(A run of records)
>> BEGIN

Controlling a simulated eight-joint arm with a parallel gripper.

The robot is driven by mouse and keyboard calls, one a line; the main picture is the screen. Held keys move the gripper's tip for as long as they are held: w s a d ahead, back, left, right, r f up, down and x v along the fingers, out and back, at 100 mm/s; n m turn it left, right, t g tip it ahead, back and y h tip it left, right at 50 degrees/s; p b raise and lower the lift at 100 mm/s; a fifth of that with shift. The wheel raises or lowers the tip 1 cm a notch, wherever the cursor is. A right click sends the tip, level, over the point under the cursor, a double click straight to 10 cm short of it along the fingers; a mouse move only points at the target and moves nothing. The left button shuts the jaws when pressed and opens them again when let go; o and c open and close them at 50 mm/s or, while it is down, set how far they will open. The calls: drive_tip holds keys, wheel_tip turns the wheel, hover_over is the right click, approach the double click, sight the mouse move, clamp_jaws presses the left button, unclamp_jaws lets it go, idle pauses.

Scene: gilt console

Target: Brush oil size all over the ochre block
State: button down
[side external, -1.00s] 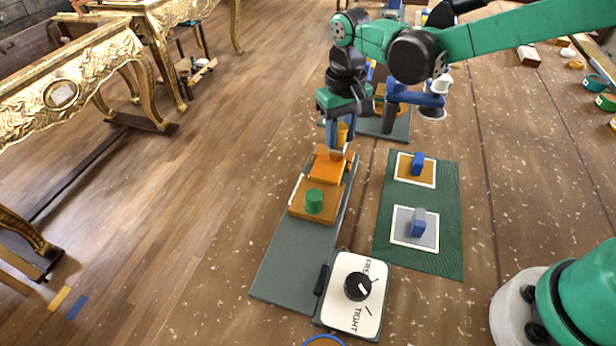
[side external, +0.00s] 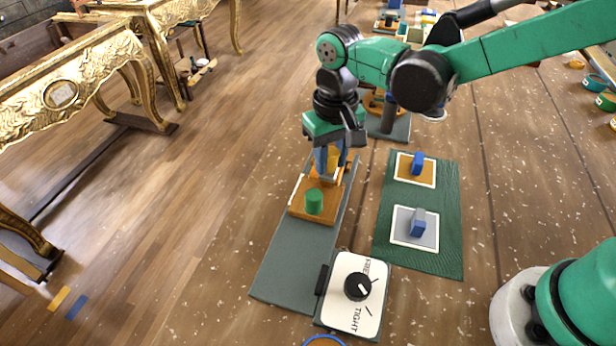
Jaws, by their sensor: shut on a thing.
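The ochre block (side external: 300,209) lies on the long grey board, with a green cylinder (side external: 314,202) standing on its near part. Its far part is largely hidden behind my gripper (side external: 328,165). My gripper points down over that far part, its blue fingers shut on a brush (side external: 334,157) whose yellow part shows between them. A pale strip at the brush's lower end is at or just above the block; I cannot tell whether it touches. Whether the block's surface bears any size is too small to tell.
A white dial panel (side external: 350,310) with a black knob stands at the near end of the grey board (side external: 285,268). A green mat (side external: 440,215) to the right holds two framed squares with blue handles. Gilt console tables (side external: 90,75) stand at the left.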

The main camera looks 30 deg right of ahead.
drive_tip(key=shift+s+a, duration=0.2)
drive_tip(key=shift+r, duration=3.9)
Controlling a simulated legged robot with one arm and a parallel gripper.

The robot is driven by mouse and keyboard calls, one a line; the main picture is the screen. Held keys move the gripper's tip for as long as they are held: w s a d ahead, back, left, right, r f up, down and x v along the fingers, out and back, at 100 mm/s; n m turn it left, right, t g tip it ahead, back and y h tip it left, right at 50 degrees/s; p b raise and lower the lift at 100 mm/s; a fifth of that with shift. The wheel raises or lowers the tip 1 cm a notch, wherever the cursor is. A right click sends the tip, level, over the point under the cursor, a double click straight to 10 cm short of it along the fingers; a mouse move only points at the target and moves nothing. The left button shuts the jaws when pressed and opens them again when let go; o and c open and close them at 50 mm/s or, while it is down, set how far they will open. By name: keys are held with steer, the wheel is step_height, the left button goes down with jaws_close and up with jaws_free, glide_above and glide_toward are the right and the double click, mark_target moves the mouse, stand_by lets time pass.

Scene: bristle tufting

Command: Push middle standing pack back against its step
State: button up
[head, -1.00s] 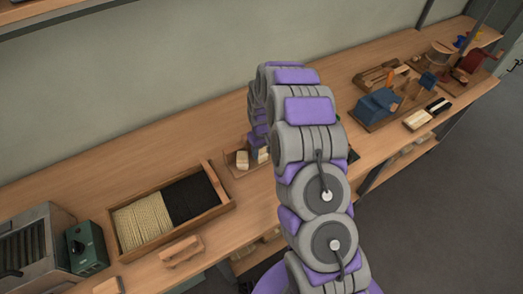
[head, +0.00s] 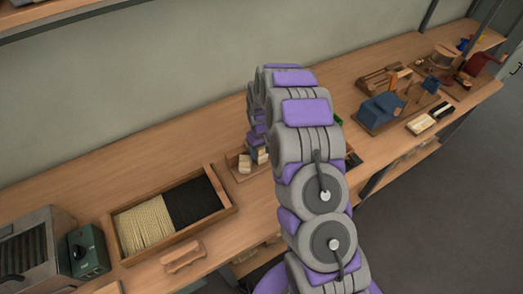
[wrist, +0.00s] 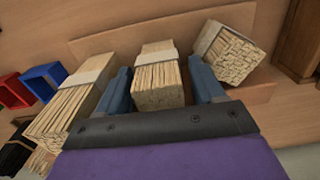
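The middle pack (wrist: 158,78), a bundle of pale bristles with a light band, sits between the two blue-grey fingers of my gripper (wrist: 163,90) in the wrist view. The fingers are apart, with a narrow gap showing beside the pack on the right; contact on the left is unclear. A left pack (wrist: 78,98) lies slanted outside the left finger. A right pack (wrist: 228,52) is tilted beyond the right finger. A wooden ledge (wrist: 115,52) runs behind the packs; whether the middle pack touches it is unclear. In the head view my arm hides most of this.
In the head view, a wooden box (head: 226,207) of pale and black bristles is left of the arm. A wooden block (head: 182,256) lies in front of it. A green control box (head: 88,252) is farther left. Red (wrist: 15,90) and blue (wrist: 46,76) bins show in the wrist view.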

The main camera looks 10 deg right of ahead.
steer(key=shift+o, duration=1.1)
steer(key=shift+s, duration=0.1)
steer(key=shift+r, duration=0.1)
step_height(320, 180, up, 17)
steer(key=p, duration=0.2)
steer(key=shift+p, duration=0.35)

>> END

» DESCRIPTION OF THE TASK: Omit the pictures, and quote the material above exactly as given.

» TASK SOLUTION:
Controlling a simulated eight-joint arm with a parallel gripper.

The robot is driven by mouse and keyboard calls, one a line; the main picture is the screen. Held keys move the gripper's tip for as long as they are held: w s a d ahead, back, left, right, r f up, down and x v along the fingers, out and back, at 100 mm/s; n m turn it left, right, t g tip it ahead, back and y h tip it left, right at 50 degrees/s; p b raise and lower the lift at 100 mm/s; a fifth of that with shift. The wheel raises or lowers the tip 1 cm a notch, wherever the cursor is. A right click sends the tip, level, over the point under the cursor, a double click straight to 10 cm short of it along the fingers; a mouse move only points at the target and moves nothing. The left button shuts the jaws when pressed and opens them again when let go; o and c open and close them at 50 mm/s or, while it is down, set how far they will open. The calls: drive_tip holds keys, wheel_tip turns the wheel, hover_over is the right click, approach the double click, sight the mouse move, clamp_jaws presses the left button, unclamp_jaws lets it go, idle pauses.

Scene: gilt console

Target: Brush oil size all over the ochre block
State: button down
[side external, -1.00s] 
[side external, +0.00s] 
Jaws, by their sensor: shut on a thing.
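The ochre block (side external: 300,209) lies on the long grey board, with a green cylinder (side external: 314,202) standing on its near part. Its far part is largely hidden behind my gripper (side external: 328,165). My gripper points down over that far part, its blue fingers shut on a brush (side external: 334,157) whose yellow part shows between them. A pale strip at the brush's lower end is at or just above the block; I cannot tell whether it touches. Whether the block's surface bears any size is too small to tell.
A white dial panel (side external: 350,310) with a black knob stands at the near end of the grey board (side external: 285,268). A green mat (side external: 440,215) to the right holds two framed squares with blue handles. Gilt console tables (side external: 90,75) stand at the left.

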The main camera looks 30 deg right of ahead.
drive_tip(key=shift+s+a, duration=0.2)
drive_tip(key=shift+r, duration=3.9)
Controlling a simulated legged robot with one arm and a parallel gripper.

The robot is driven by mouse and keyboard calls, one a line; the main picture is the screen. Held keys move the gripper's tip for as long as they are held: w s a d ahead, back, left, right, r f up, down and x v along the fingers, out and back, at 100 mm/s; n m turn it left, right, t g tip it ahead, back and y h tip it left, right at 50 degrees/s; p b raise and lower the lift at 100 mm/s; a fifth of that with shift. The wheel raises or lowers the tip 1 cm a notch, wherever the cursor is. A right click sends the tip, level, over the point under the cursor, a double click straight to 10 cm short of it along the fingers; a mouse move only points at the target and moves nothing. The left button shuts the jaws when pressed and opens them again when let go; o and c open and close them at 50 mm/s or, while it is down, set how far they will open. By name: keys are held with steer, the wheel is step_height, the left button goes down with jaws_close and up with jaws_free, glide_above and glide_toward are the right and the double click, mark_target moves the mouse, stand_by lets time pass.

Scene: bristle tufting

Command: Push middle standing pack back against its step
State: button up
[head, -1.00s] 
[head, +0.00s] 
[wrist, +0.00s] 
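The middle pack (wrist: 158,78), a bundle of pale bristles with a light band, sits between the two blue-grey fingers of my gripper (wrist: 163,90) in the wrist view. The fingers are apart, with a narrow gap showing beside the pack on the right; contact on the left is unclear. A left pack (wrist: 78,98) lies slanted outside the left finger. A right pack (wrist: 228,52) is tilted beyond the right finger. A wooden ledge (wrist: 115,52) runs behind the packs; whether the middle pack touches it is unclear. In the head view my arm hides most of this.
In the head view, a wooden box (head: 226,207) of pale and black bristles is left of the arm. A wooden block (head: 182,256) lies in front of it. A green control box (head: 88,252) is farther left. Red (wrist: 15,90) and blue (wrist: 46,76) bins show in the wrist view.

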The main camera looks 10 deg right of ahead.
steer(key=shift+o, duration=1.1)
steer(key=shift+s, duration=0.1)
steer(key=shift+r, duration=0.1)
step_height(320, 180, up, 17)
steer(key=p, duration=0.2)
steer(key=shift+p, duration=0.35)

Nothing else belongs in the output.